Actuated perhaps by the example of Alfred, Howell collected his clergy and bards at his hunting-lodge at Tenby, a palace built of peeled rods, and there, after fasting and praying for inspiration, the collective wisdom of the kingdom compiled a body of laws, which the King afterward carried in person to Rome to receive the confirmation of the Pope; and much edified must the Romans have been if they chanced to glance over the code, since, besides many wise and good laws, it regulated the minute etiquettes and perquisites of the royal household. If any one should insult the King, the fine was to be, among other valuables, a golden dish as broad as the royal face, and as thick as the nail of a husbandman who has been a husbandman, seven years. Each officer’s distance from the royal fire was regulated, and even the precedence of each officer’s horse in the stable—proving plainly the old saying, that the poorer and more fiery is a nation, the more precise is their point of honor. It seems to have been in his time, as a more enlightened prince, that the Welsh conformed their time of keeping Easter to that of the rest of the Western Church. But Howell was no longer independent of the English: he had begun to pay a yearly tribute of dogs, horses, and hawks, to Ethelstane, and the disputes that followed his death brought the Welsh so much lower, that Edgar the Peaceable easily exacted his toll of wolves’ heads; and Howell of North Wales was one of the eight royal oarsmen who rowed the Emperor of Britain to the Minster of St. John, on the river Dee.
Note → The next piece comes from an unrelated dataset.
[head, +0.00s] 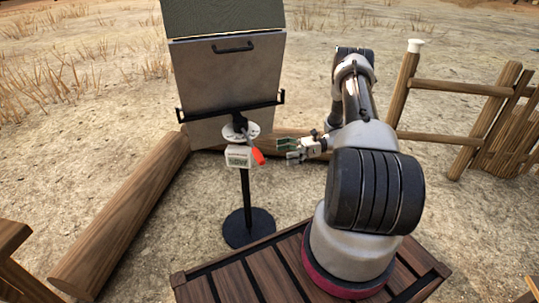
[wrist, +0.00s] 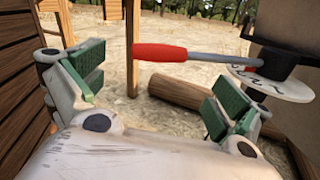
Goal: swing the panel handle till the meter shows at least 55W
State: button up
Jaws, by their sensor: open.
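The panel handle has a red grip (head: 258,156) on a grey rod. In the wrist view the red grip (wrist: 160,52) lies crosswise ahead of the fingers, its rod running right to a black hub over a white marked disc (wrist: 268,86). The meter (head: 238,155) is a small pale box on the stand below the disc (head: 240,132); its dark characters are too small to read surely. My gripper (head: 288,151) is open and empty, just right of the red grip with a small gap. Its green-padded fingers (wrist: 150,92) show on both sides in the wrist view.
The tilted grey panel (head: 230,85) rests on a black stand with a round base (head: 249,228). Logs (head: 125,215) lie left and behind. A wooden fence (head: 455,110) stands at right. A slatted wooden deck (head: 235,284) is in front. Sandy ground is open between.

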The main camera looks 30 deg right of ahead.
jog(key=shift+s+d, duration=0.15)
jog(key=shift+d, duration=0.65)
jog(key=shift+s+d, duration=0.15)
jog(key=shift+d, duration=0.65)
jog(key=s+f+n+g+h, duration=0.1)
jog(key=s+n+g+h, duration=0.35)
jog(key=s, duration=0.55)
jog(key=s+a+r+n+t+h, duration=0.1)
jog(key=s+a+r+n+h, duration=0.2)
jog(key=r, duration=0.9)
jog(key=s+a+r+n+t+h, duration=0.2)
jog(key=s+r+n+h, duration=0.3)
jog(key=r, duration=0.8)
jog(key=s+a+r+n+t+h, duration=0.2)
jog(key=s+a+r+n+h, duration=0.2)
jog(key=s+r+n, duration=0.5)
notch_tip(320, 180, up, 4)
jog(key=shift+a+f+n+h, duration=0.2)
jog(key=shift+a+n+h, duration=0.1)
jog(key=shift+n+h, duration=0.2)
The Welsh had destroyed all their wolves before the close of Dunstan’s regency, and Ethelred the Unready not being likely to obtain much respect, the tribute was discontinued, until the marauding Danes again exacted it under another form and title of “Tribute of the Black Army.”
Fierce quarrels of their own prevented the Welsh from often taking advantage of the disturbances of England. As in Ireland, the right of gavelkind was recognized; yet primogeniture was also so far regarded as to make both claims uncertain; and the three divisions of Wales were constantly being first partitioned, and then united, by some prince who ruled by the right of the strongest, till dethroned by another, who, to prove his right of birth, carried half his genealogy in his patronymic.
Thus Llewellyn ap Sithfylht, under whom “the earth brought forth double, the cattle increased in great number, and there was neither beggar nor poor man from the South to the North Sea,” was slain in battle, in 1021, by Howell ap Edwin ap Eneon ap Owayn ap Howell Dha, who reigned over South Wales till the son of Llewellyn, or, rather, Gryflyth ap Llewellyn ap Sithfylht ap, &c., coming to age, dispossessed him, and gained all Wales. It was this Gryffyth who received and sheltered Fleance, the son of Banquo, when flying from Macbeth, and gave him in marriage his daughter Nesta, who became the mother of Walter, the ancestor of the line of kings shadowed in Macbeth’s mirror.
In the early part of Gryffyth’s reign, the Welsh flourished greatly. Earl Godwin, in his banishment, made friends with him, and, favored by Saxon treachery, he overran Herefordshire, and pillaged the cathedral. But, after Godwin’s death, Harold, as Earl of Wessex, deemed it time to repress these inroads, and, training his men to habits of diet and methods of warfare that rendered them as light and dexterous as the wild mountaineers, he pursued them into their own country, and burnt the palace and ships at Rhuddlan, while Gryffyth was forced to take refuge in one of his vessels.
Harold set up a pillar with the inscription, “Here Harold conquered;” and the Welsh gave hostages, and promised to pay tribute, while Harold erected a hunting-seat in Monmouthshire, and made an ordinance that any Welshman seen bearing weapons beyond Offa’s dyke should lose his right hand. Welshwomen might marry Englishmen, but none of the highborn Cymry might aspire to wed an Englishwoman. Hating the prince under whom they had come to so much disgrace, the Welsh themselves captured poor Gryffyth, and sent his head, his hands, and the beak of his ship, to Edward the Confessor, from whom they accepted the appointment of three of their native princes to the three provinces.
Thus the strength of Wales was so far broken, that William the Conqueror had only to bring a force with him, under pretext of a pilgrimage to the shrine of St. David, to obtain the submission of the princes; and, in fact, the Cymry found the Norman nobles far more aggressive neighbors than the Angles had been since their first arrival in Britain.